Mesmo convivendo com diversos problemas – conflitos por terra, escassez de água e uso intensivo de agrotóxicos –, as famílias agricultoras lutam por uma produção de alimentos mais justa e saudável, a exemplo do projeto “Meu Quintal em Sua Cesta”, da Comunidade que Sustenta Agricultura (CSA), que fortalece a agroecologia no Vale do Jaguaribe apoiando a produção e a comercialização de cultivos ecológicos.    

Do local ao nacional

Desde 2009, a pulverização aérea é proibida na União Europeia devido ao seu potencial de “prejudicar significativamente a saúde humana e o ambiente”. O pior é que, além dos danos socioambientais, esse método nem é eficaz para a agricultura: 70% dos agrotóxicos aplicados por avião não atingem o alvo, aponta nota técnica da Fiocruz. 

Fora que o Ceará, após a proibição, teve um aumento na produção e na comercialização de bananas, que até então eram as produções agrícolas que mais recorriam à chuva de veneno.

Agora, a meta é aplicar esse triunfo do povo cearense para o resto do Brasil.

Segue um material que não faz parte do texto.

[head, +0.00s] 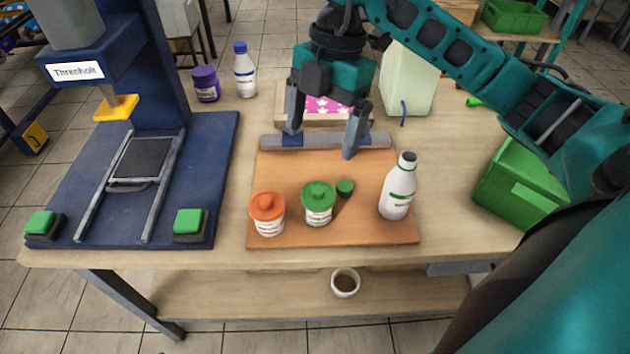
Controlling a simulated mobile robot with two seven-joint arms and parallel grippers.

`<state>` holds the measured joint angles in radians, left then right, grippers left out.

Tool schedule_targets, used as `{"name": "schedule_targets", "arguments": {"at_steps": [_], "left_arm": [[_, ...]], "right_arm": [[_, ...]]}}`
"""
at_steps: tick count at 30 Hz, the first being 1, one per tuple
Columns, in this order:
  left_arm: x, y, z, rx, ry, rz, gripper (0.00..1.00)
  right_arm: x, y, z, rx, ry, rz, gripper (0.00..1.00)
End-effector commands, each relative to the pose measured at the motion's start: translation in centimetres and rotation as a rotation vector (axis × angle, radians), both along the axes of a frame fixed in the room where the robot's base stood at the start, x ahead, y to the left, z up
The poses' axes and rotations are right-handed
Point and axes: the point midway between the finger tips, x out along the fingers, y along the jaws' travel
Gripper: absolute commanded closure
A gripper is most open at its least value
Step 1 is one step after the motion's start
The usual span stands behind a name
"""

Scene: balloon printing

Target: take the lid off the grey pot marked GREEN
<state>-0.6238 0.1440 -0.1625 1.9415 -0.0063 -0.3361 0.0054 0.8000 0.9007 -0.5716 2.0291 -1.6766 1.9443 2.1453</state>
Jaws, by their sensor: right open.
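A pale pot with a green lid (318,195) stands upright on the orange-brown board (285,170). The lid is on the pot; its label is too small to read. My right gripper (325,136) is open and empty, fingers pointing down. In the picture it is above and behind the pot, over the grey bar at the board's back edge. It does not touch the pot. My left gripper is out of view.
A pot with an orange lid (268,214) stands left of the green-lidded pot. The blue press (205,150) fills the table's left. A green crate (515,190) is at the right.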

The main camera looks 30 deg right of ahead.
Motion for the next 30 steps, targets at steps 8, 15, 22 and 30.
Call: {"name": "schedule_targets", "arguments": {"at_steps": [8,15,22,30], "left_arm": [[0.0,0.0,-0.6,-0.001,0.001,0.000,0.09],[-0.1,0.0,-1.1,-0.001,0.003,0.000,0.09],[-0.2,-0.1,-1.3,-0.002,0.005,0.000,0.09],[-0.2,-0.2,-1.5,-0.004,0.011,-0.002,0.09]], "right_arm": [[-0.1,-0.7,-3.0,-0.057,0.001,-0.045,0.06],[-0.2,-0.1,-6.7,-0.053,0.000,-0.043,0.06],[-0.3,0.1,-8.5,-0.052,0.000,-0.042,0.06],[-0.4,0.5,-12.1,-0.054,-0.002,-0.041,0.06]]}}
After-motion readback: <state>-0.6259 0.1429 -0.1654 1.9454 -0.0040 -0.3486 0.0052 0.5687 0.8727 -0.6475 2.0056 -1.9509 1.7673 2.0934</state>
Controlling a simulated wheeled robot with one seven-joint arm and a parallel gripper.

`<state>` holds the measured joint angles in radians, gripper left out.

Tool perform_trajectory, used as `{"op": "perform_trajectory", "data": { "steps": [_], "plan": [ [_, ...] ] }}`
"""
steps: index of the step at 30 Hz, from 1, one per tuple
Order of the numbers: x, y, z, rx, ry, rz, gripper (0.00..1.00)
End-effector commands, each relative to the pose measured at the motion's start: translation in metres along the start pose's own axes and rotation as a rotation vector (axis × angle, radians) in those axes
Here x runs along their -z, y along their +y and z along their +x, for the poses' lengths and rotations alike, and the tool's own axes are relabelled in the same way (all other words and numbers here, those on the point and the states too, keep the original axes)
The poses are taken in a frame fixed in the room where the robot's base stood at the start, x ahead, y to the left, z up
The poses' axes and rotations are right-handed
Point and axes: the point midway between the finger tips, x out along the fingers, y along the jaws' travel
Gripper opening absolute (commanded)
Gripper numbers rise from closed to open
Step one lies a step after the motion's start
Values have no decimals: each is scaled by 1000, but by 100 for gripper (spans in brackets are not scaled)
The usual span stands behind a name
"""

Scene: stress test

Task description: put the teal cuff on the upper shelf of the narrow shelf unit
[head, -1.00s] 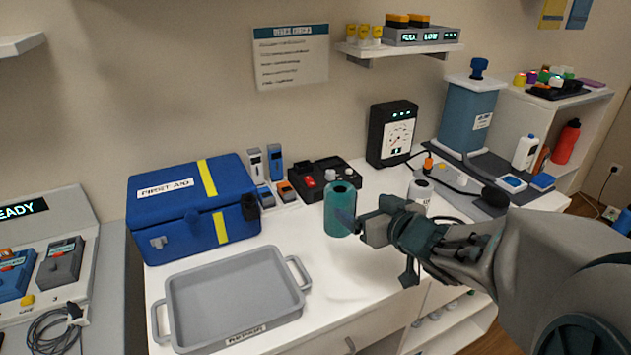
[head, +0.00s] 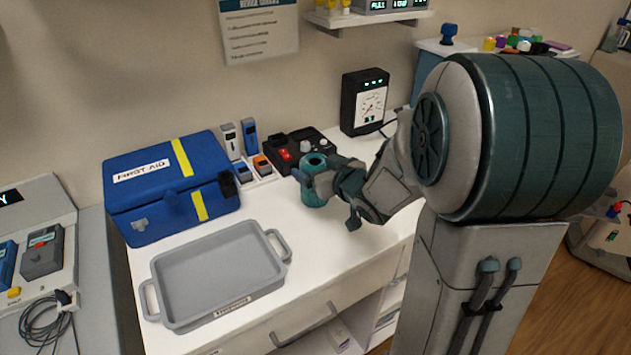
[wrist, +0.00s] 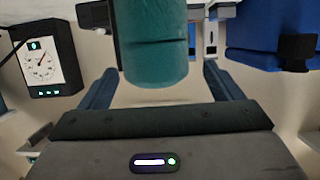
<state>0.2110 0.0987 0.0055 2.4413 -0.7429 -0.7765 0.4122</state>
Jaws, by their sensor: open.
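The teal cuff (head: 313,192), an upright hollow cylinder, stands on the white counter to the right of the first aid box. It also shows large in the wrist view (wrist: 152,45). My gripper (head: 322,184) is at the cuff's right side in the head view, jaws open. In the wrist view its two fingers lie left and right of the cuff, with gaps on both sides, so the cuff is between or just beyond them. I cannot tell for sure which furniture is the narrow shelf unit; my arm hides much of the right side.
The grey tray (head: 222,275) fills the counter's front left. The blue first aid box (head: 165,210) stands behind it. A black device with a red switch (head: 290,150) sits close behind the cuff, and a black gauge (head: 364,103) stands farther right. A wall shelf (head: 370,20) hangs above.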

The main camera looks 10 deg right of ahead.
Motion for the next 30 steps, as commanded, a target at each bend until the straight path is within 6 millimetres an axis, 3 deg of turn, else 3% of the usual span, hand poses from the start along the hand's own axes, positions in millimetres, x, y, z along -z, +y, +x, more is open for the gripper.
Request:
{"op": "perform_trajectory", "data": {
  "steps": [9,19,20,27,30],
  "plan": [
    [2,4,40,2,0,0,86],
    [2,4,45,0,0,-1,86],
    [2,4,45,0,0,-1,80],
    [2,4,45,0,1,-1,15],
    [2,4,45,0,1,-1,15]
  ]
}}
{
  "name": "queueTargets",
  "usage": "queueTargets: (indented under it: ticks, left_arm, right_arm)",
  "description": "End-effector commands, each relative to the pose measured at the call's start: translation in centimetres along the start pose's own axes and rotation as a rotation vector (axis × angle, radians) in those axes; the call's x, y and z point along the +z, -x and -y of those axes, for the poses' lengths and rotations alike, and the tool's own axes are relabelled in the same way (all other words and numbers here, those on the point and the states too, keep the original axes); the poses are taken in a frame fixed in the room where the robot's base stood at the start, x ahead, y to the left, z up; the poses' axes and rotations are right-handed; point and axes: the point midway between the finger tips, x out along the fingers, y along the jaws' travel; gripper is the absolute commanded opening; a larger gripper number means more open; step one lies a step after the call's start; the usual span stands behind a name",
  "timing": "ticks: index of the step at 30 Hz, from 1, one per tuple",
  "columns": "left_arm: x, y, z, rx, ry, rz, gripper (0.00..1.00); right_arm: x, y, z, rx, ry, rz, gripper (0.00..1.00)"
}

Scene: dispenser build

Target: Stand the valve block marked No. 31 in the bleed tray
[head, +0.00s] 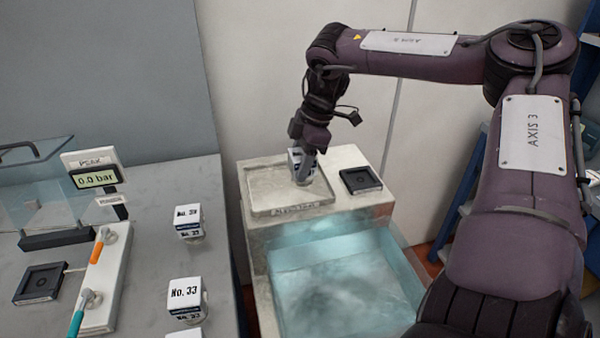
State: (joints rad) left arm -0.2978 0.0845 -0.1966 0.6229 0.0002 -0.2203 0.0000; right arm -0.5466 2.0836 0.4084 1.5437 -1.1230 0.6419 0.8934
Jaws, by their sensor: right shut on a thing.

Segundo levantamento da Repórter Brasil e Agência Pública, mais 10 estados podem adotar mesma norma, pois já possuem projetos de lei (PLs) em tramitação: Maranhão, Mato Grosso, Minas Gerais, Paraíba, Pará, Paraná, Pernambuco, Piauí, Rio de Janeiro e São Paulo.

Que a lei Zé Maria seja de todo o país, quiçá de toda América Latina, aspira Reginaldo Ferreira e também todas as pessoas que lutam por uma alimentação e uma agricultura saudável.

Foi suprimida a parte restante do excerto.